Published on 12:00 AM, October 03, 2018

Economy resilient

WB, however, points to risks like rising inflation, ailing banking sector

Hossain Zillur Rahman, left, former adviser to the caretaker government, speaks at a programme at WB office in Dhaka yesterday. Qimiao Fan, centre, WB country director, is also seen. Photo: World Bank

The economy is on track to logging in its fourth consecutive year of at least 7 percent growth, thanks to increased public spending on infrastructure along with robust private investments, exports and remittance inflows, said the World Bank yesterday.

The Washington-based multilateral lender forecasts the GDP growth in fiscal 2018-19 would be 7 percent, down from 7.86 percent registered for fiscal 2017-18.

“The country is among the 10 fastest growing economies in the world,” said Qimiao Fan, WB's country director for Bangladesh, Bhutan and Nepal, at the unveiling of the report 'Bangladesh Development Update: Powering the Economy Efficiently'.

Apart from a favourable exchange rate, the rising shipment of higher valued-items, brighter image of Bangladesh's garment sector after remediation, automation of production and relative political calm combined with rebound in the economies of major export destinations from the shocks of Brexit and general elections should help prop up growth, it said.

A good number of new factories are expected to come into operation in the next couple of years, with entrepreneurs investing to capture the shifted work orders from China.

Remittances turnaround is expected to persist as Gulf Cooperation Council economies benefit from higher oil prices and incentives for remitting through informal channels remain weak.

Private investment is likely to maintain recent 8-9 percent growth induced by progress on infrastructure development prospects, strong domestic demand and stronger global markets.

“These, in addition to the country's reforming business environment, inform our forecast for Bangladesh to creep towards achieving a 7 percent growth rate in fiscal 2019-20.”

The economy has once again shown resilience to the lingering effects of repeated flooding in 2017 and the ongoing accommodation of over 7 lakh additional Rohingya refugees.

However, there are some immediate risks for the economy.

Inflation is likely to accelerate with rising aggregate demand resulting in part from election-related increase in private spending, an expansionary fiscal policy and depreciating exchange rate.

Fiscal slippages aggravated by drying up of assistance for supporting the Rohingyas, delays in banking reforms, loss of monetary policy predictability due to diminished central bank independence and weakening reform momentum in the run-up to the elections.

The performance of the banking sector and solvency of some financial intermediaries remain a concern because of limited action to address defaults, improve risk management and strengthen corporate governance.

“Persistent weaknesses owe largely to the legacy of loans of larger borrowers, who lack incentives to repay, given legal limitations on recoveries.”

Zahid Hussain, lead economist of the World Bank's Dhaka office, said the central bank should allowed limited scale rescheduling of the non-performing loans.

“Otherwise, the banking sector will fall further crisis.”

The NPLs are concentrated disproportionately in the six state-owned commercial banks: 48 percent.
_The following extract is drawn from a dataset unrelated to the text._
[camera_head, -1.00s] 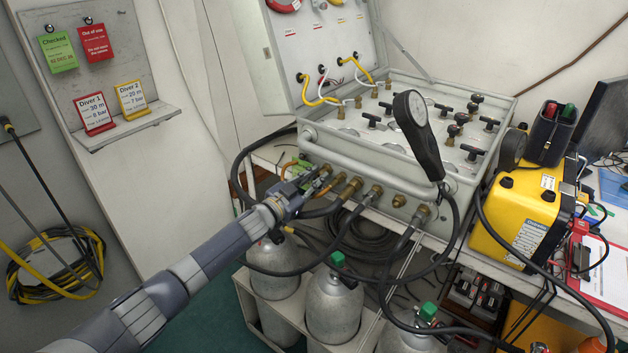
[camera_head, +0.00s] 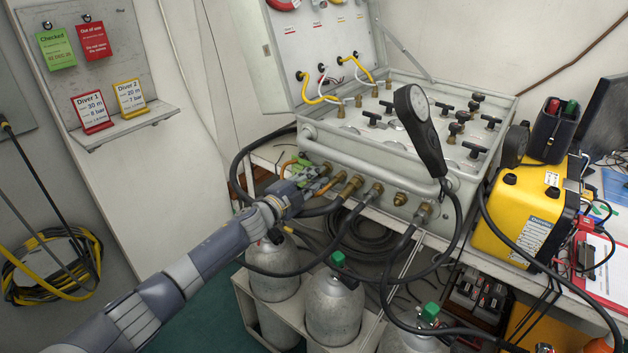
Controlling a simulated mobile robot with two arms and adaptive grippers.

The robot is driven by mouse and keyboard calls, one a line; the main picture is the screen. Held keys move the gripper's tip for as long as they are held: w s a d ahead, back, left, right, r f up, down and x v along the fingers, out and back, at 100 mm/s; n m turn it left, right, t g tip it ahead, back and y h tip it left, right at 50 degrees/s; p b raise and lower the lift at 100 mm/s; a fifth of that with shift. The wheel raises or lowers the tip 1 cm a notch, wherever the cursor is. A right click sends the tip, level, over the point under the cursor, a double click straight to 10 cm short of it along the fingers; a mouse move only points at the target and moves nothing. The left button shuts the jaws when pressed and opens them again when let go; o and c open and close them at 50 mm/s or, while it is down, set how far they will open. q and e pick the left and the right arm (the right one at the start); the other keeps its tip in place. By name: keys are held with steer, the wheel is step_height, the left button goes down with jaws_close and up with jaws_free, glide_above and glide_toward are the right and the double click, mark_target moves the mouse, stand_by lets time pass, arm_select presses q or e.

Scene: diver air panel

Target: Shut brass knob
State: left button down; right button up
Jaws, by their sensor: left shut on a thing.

In contrast, the 40 private banks accounted for 44 percent of the total NPLs.

The report recommends expanding reliable electricity supply to meet the needs of a growing economy.

Much progress has been made in recent years, with access to electricity increasing from 47 percent of the population in 2009 to 80 percent in 2017.  But by 2030, electricity demand is expected to grow to 34 giga watts (GW), more than double the country's current installed capacity.

Hussain also stressed on comprehensive reforms in the power sector, including addressing inefficiencies at different stages of power supply and distribution, and reducing dependency on imported fossil fuels.

The multilateral lender also expressed concerns on capital flight because of the spike in imports.

“Recent rise in imports have raised new questions on the transparency of trade-related payments and whether illegal capital flights are taking place through mis-invoicing.”

A rise in capital goods and machinery import is expected due to the large mega projects that are being implemented.

“However, a 25.2 percent import increase in a financial year is rare,” the report said, while pointing out other discrepancies in the merchandise import data.

The report said there is the possibility that capital flight has already affected the liquidity situation, exchange rate and reserves in a significant way.  

Meanwhile, Qimiao said sustaining the current growth trajectory will not be easy without promoting entrepreneurship, innovation and structural transformation.

“Bangladesh should also focus on improving education, skills, nutrition and adaptability to enable its workforce to thrive in an environment of rapidly changing technology and global demands,” he added.